La reciente maniobra de las empresas brasileñas de poner en marcha estrategias de inversión agresivas en el exterior —como en los casos de Gerdau, JPS, Vale y Petrobrás, entre otros— canalizó una proporción importante de capital para adquisiciones en Estados Unidos. Como destino final de esas inversiones externas de las empresas brasileñas destaca Estados Unidos, al lado de los países latinoamericanos, en particular Argentina, Chile y México. En este aspecto, tanto los países europeos como los asiáticos y africanos son menos importantes. En suma, la reciente redefinición del patrón de inserción económica internacional de Brasil ha provocado un desplazamiento relativo de Estados Unidos, en detrimento del bloque europeo y en menoscabo también de las relaciones económicas de Brasil con los países de América Latina o con los asiáticos (principalmente China) y los africanos.
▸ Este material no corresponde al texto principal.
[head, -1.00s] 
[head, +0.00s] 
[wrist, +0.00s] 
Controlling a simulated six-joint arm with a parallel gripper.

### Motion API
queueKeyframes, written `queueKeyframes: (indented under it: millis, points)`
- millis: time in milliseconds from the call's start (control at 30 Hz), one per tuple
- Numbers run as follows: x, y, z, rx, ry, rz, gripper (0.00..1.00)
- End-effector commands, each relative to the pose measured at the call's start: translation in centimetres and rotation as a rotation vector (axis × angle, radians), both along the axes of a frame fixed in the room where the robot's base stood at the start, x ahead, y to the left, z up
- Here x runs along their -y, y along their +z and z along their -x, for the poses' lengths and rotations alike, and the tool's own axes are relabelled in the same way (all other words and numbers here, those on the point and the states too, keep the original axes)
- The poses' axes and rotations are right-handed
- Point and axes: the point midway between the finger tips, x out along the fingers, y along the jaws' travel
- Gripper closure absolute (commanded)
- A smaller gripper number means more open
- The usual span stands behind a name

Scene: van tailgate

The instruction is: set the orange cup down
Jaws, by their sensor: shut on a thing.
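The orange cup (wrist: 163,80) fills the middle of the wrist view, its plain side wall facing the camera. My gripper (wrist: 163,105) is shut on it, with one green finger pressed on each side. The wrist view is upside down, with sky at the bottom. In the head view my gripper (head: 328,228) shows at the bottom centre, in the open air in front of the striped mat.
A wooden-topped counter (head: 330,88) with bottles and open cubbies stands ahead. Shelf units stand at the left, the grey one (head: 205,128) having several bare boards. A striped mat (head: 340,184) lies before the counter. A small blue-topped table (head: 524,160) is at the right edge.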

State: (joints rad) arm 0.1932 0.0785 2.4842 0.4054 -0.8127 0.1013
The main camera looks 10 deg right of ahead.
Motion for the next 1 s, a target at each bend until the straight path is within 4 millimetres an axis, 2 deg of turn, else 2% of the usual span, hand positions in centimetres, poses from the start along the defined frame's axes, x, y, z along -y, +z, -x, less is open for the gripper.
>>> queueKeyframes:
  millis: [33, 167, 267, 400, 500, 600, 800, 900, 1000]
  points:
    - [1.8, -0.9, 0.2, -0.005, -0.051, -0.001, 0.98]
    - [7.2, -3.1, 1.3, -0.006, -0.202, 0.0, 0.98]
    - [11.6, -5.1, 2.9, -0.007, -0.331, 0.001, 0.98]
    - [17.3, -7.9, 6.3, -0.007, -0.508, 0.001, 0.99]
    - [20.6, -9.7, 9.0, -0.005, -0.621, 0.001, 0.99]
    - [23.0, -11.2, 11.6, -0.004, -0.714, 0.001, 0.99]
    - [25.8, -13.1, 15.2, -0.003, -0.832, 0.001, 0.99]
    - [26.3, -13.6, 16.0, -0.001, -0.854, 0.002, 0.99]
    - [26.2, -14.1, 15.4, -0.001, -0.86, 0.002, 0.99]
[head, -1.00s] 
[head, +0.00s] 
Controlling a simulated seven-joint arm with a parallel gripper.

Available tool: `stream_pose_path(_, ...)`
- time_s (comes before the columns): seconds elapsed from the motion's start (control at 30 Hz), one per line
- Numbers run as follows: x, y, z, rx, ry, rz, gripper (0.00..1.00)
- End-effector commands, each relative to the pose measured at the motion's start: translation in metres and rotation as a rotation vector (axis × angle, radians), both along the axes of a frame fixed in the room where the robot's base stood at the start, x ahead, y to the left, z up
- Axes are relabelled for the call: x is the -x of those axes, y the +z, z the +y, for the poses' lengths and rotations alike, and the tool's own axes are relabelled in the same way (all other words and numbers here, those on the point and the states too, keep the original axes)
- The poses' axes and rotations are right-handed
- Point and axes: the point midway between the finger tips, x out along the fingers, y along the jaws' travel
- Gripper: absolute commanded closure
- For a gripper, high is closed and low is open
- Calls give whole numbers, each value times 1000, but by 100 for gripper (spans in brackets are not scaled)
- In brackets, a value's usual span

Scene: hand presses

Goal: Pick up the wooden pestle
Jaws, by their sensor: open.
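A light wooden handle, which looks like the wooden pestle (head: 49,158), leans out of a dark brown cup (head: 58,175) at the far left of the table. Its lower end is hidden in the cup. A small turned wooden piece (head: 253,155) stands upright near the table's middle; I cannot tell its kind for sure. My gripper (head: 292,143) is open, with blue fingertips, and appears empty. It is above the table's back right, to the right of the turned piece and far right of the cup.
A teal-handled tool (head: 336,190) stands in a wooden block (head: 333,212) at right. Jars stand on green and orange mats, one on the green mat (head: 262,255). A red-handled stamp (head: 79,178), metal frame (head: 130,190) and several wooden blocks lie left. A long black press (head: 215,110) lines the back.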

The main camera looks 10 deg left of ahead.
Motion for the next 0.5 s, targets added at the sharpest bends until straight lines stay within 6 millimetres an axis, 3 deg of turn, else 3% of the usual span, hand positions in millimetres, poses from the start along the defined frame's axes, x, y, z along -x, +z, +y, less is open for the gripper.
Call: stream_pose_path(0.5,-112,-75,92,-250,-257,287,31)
Dicha coyuntura, no obstante, no alteró la ya tradicional frialdad en las relaciones diplomáticas entre los dos países. En un fuerte contraste con el nivel de acercamiento estratégico alcanzado en los últimos años, el área de convergencia entre las acciones diplomáticas de Brasil y de Estados Unidos es muy restringida, ya sea desde la perspectiva bilateral, regional o multilateral. En la OMC, en el FMI, en la ONU, en la OMPI, en la OMS e, igualmente, en relación con la OEA, en las negociaciones en torno al ALCA y en otros foros regionales, la mayoría de las veces Estados Unidos y Brasil se sitúan en los extremos opuestos de la mesa.

Incluso en los momentos en los que la diplomacia presidencial tuvo una fuerte presencia, como se pudo apreciar en las relaciones entre Fernando Henrique Cardoso y Bill Clinton, y también en los constantes encuentros de Lula con George Bush, el impulso dado por las reuniones de alto nivel no se reflejó en la profundización de las agendas diplomáticas bilaterales. La excepción radicó en los temas que no estaban directamente bajo la responsabilidad de las respectivas diplomacias, como es el caso de los biocombustibles, para el que se creó una comisión binacional encargada de dirigir las acciones de concertación de los dos países sobre ese tema, tanto bilateralmente como en otras instancias internacionales.

Temas importantes de la agenda Brasil-Estados Unidos

ANTE ESE MARCO de las relaciones recientes entre Brasil y Estados Unidos, es posible comprobar que algunos temas se volvieron más significativos que otros y generaron un mayor acercamiento entre ambos países, en tanto que otros asuntos perdieron importancia o se volvieron menos convergentes. Entre los temas que han cobrado relevancia y que pueden convertirse en la base de una agenda común entre esos países destacan la nueva agenda de seguridad mundial, la estabilidad política sudamericana, la energía, la innovación y los servicios.

El fin del gobierno de Bush debe conducir a una nueva discusión sobre la agenda de seguridad mundial. Parece ser que la percepción general es que los equívocos y los costos que implica la agenda de seguridad global esbozada por el gobierno estadounidense después del 11-S alcanzaron niveles insostenibles. Aunque Brasil se haya comprometido apenas marginalmente en ese debate y se haya concentrado en la cuestión de la reforma de la ONU y del Consejo de Seguridad, los cambios en la forma de conducir esos temas podrían abrir un espacio para un mayor acercamiento de Brasil con Estados Unidos, contactos que, en la actualidad, son muy limitados.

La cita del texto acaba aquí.